◆ **What the task asks**: Every entry must be copied word for word.

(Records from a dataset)

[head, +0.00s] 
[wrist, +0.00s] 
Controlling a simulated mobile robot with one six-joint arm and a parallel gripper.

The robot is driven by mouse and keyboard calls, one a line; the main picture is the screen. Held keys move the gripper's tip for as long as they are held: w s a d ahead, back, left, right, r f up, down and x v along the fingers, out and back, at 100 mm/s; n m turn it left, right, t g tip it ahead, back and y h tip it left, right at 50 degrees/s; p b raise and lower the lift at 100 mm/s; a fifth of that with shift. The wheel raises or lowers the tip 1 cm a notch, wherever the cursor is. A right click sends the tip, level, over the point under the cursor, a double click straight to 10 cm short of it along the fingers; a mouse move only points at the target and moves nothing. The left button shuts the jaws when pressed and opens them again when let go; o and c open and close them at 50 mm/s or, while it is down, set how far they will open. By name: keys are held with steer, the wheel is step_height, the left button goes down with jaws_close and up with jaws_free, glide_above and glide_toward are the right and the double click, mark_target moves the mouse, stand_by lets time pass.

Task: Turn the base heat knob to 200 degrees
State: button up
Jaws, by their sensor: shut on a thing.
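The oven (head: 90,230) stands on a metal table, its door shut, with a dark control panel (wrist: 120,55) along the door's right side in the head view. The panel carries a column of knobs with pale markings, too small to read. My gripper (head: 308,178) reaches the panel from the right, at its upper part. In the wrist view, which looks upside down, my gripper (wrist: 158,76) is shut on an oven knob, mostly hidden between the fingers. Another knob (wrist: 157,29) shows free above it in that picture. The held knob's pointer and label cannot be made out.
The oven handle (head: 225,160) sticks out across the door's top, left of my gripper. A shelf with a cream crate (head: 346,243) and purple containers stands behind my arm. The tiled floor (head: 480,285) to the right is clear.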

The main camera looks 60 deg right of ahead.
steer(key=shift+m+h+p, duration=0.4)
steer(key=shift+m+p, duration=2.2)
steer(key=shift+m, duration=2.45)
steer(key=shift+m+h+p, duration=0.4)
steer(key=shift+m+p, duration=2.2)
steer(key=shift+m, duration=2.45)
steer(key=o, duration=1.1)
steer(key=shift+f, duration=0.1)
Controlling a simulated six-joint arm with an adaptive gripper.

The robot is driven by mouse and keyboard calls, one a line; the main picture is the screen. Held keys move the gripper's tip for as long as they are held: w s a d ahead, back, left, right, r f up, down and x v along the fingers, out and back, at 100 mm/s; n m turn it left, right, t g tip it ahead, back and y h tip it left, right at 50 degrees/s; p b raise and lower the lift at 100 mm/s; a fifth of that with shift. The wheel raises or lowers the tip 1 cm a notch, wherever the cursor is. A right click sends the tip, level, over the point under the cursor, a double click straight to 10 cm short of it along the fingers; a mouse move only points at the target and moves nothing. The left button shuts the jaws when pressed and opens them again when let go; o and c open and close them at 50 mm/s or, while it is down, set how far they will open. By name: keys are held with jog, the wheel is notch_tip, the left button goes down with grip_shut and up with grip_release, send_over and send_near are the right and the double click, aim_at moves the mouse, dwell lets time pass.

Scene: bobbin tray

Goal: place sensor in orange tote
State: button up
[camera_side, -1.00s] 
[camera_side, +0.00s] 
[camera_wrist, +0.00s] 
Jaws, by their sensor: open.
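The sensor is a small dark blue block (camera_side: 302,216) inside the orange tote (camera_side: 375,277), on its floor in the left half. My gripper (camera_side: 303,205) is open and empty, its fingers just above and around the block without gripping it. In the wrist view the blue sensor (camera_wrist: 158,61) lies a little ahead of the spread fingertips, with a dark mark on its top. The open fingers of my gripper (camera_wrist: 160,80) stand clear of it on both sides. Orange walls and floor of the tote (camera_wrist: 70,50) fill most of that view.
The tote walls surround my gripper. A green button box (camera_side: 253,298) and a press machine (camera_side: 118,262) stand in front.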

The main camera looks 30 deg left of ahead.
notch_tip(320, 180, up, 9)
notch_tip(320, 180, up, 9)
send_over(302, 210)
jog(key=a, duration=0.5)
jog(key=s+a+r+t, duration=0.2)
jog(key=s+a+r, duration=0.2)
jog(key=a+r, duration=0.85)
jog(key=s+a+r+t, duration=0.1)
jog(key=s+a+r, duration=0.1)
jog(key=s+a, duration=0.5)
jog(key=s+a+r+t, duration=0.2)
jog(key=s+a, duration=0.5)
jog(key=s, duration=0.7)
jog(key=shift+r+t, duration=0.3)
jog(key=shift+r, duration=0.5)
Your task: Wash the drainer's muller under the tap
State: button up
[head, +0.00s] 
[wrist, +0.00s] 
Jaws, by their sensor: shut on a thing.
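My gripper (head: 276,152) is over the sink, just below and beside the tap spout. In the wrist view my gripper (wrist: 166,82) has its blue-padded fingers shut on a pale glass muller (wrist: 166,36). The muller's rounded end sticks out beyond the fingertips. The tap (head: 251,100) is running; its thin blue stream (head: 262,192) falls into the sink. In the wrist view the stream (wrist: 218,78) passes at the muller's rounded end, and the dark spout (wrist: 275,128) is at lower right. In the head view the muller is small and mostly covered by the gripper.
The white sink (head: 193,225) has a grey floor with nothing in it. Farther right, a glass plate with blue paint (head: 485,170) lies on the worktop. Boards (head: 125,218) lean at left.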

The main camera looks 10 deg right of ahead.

◆ **Answer below**:
[head, +0.00s] 
[wrist, +0.00s] 
Controlling a simulated mobile robot with one six-joint arm and a parallel gripper.

The robot is driven by mouse and keyboard calls, one a line; the main picture is the screen. Held keys move the gripper's tip for as long as they are held: w s a d ahead, back, left, right, r f up, down and x v along the fingers, out and back, at 100 mm/s; n m turn it left, right, t g tip it ahead, back and y h tip it left, right at 50 degrees/s; p b raise and lower the lift at 100 mm/s; a fifth of that with shift. The wheel raises or lowers the tip 1 cm a notch, wherever the cursor is. A right click sends the tip, level, over the point under the cursor, a double click straight to 10 cm short of it along the fingers; a mouse move only points at the target and moves nothing. The left button shuts the jaws when pressed and opens them again when let go; o and c open and close them at 50 mm/s or, while it is down, set how far they will open. By name: keys are held with steer, the wheel is step_height, the left button goes down with jaws_close and up with jaws_free, glide_above and glide_toward are the right and the double click, mark_target moves the mouse, stand_by lets time pass.

Task: Turn the base heat knob to 200 degrees
State: button up
Jaws, by their sensor: shut on a thing.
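The oven (head: 90,230) stands on a metal table, its door shut, with a dark control panel (wrist: 120,55) along the door's right side in the head view. The panel carries a column of knobs with pale markings, too small to read. My gripper (head: 308,178) reaches the panel from the right, at its upper part. In the wrist view, which looks upside down, my gripper (wrist: 158,76) is shut on an oven knob, mostly hidden between the fingers. Another knob (wrist: 157,29) shows free above it in that picture. The held knob's pointer and label cannot be made out.
The oven handle (head: 225,160) sticks out across the door's top, left of my gripper. A shelf with a cream crate (head: 346,243) and purple containers stands behind my arm. The tiled floor (head: 480,285) to the right is clear.

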The main camera looks 60 deg right of ahead.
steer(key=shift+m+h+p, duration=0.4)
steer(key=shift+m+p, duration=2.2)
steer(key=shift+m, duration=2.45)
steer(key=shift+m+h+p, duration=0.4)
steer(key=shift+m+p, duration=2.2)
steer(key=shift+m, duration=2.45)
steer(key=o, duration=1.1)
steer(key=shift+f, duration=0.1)
Controlling a simulated six-joint arm with an adaptive gripper.

The robot is driven by mouse and keyboard calls, one a line; the main picture is the screen. Held keys move the gripper's tip for as long as they are held: w s a d ahead, back, left, right, r f up, down and x v along the fingers, out and back, at 100 mm/s; n m turn it left, right, t g tip it ahead, back and y h tip it left, right at 50 degrees/s; p b raise and lower the lift at 100 mm/s; a fifth of that with shift. The wheel raises or lowers the tip 1 cm a notch, wherever the cursor is. A right click sends the tip, level, over the point under the cursor, a double click straight to 10 cm short of it along the fingers; a mouse move only points at the target and moves nothing. The left button shuts the jaws when pressed and opens them again when let go; o and c open and close them at 50 mm/s or, while it is down, set how far they will open. By name: keys are held with jog, the wheel is notch_tip, the left button goes down with grip_shut and up with grip_release, send_over and send_near are the right and the double click, aim_at moves the mouse, dwell lets time pass.

Scene: bobbin tray

Goal: place sensor in orange tote
State: button up
[camera_side, -1.00s] 
[camera_side, +0.00s] 
[camera_wrist, +0.00s] 
Jaws, by their sensor: open.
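The sensor is a small dark blue block (camera_side: 302,216) inside the orange tote (camera_side: 375,277), on its floor in the left half. My gripper (camera_side: 303,205) is open and empty, its fingers just above and around the block without gripping it. In the wrist view the blue sensor (camera_wrist: 158,61) lies a little ahead of the spread fingertips, with a dark mark on its top. The open fingers of my gripper (camera_wrist: 160,80) stand clear of it on both sides. Orange walls and floor of the tote (camera_wrist: 70,50) fill most of that view.
The tote walls surround my gripper. A green button box (camera_side: 253,298) and a press machine (camera_side: 118,262) stand in front.

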The main camera looks 30 deg left of ahead.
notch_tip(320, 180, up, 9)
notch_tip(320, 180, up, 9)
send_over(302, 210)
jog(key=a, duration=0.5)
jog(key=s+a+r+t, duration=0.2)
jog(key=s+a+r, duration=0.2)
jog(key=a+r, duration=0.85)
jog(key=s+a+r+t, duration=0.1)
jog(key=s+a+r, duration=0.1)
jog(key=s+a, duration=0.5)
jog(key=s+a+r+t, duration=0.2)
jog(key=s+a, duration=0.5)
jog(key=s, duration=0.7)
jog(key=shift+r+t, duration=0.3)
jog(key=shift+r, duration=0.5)
Your task: Wash the drainer's muller under the tap
State: button up
[head, +0.00s] 
[wrist, +0.00s] 
Jaws, by their sensor: shut on a thing.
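My gripper (head: 276,152) is over the sink, just below and beside the tap spout. In the wrist view my gripper (wrist: 166,82) has its blue-padded fingers shut on a pale glass muller (wrist: 166,36). The muller's rounded end sticks out beyond the fingertips. The tap (head: 251,100) is running; its thin blue stream (head: 262,192) falls into the sink. In the wrist view the stream (wrist: 218,78) passes at the muller's rounded end, and the dark spout (wrist: 275,128) is at lower right. In the head view the muller is small and mostly covered by the gripper.
The white sink (head: 193,225) has a grey floor with nothing in it. Farther right, a glass plate with blue paint (head: 485,170) lies on the worktop. Boards (head: 125,218) lean at left.

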The main camera looks 10 deg right of ahead.

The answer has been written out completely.